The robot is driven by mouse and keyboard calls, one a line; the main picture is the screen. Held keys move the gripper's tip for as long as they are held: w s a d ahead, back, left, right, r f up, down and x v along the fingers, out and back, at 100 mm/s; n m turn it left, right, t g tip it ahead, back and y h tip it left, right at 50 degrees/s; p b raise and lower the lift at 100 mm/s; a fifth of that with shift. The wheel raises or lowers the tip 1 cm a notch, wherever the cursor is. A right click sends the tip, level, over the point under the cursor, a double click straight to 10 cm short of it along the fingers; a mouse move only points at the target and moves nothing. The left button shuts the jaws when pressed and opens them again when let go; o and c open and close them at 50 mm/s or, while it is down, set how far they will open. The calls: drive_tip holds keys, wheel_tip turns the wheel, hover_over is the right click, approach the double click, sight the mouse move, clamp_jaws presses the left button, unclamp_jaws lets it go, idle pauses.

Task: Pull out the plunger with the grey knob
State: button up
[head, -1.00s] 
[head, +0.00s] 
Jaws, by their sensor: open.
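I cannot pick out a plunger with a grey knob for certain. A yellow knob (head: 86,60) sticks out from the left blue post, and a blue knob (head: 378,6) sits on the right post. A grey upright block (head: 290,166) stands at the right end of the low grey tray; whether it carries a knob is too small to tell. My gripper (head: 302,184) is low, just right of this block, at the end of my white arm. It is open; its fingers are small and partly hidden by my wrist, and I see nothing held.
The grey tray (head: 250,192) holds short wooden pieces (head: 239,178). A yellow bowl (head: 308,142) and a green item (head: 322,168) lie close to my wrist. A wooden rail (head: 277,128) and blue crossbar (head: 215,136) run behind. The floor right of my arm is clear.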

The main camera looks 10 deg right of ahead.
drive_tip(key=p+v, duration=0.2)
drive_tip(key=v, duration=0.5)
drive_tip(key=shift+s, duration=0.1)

________

**Task directions**
Reprint the data above from the opening line to the line holding "[head, +0.00s]", inclusive, and nothing else.

**Correct output**
The robot is driven by mouse and keyboard calls, one a line; the main picture is the screen. Held keys move the gripper's tip for as long as they are held: w s a d ahead, back, left, right, r f up, down and x v along the fingers, out and back, at 100 mm/s; n m turn it left, right, t g tip it ahead, back and y h tip it left, right at 50 degrees/s; p b raise and lower the lift at 100 mm/s; a fifth of that with shift. The wheel raises or lowers the tip 1 cm a notch, wherever the cursor is. A right click sends the tip, level, over the point under the cursor, a double click straight to 10 cm short of it along the fingers; a mouse move only points at the target and moves nothing. The left button shuts the jaws when pressed and opens them again when let go; o and c open and close them at 50 mm/s or, while it is down, set how far they will open. The calls: drive_tip holds keys, wheel_tip turns the wheel, hover_over is the right click, approach the double click, sight the mouse move, clamp_jaws presses the left button, unclamp_jaws lets it go, idle pauses.

Task: Pull out the plunger with the grey knob
State: button up
[head, -1.00s] 
[head, +0.00s] 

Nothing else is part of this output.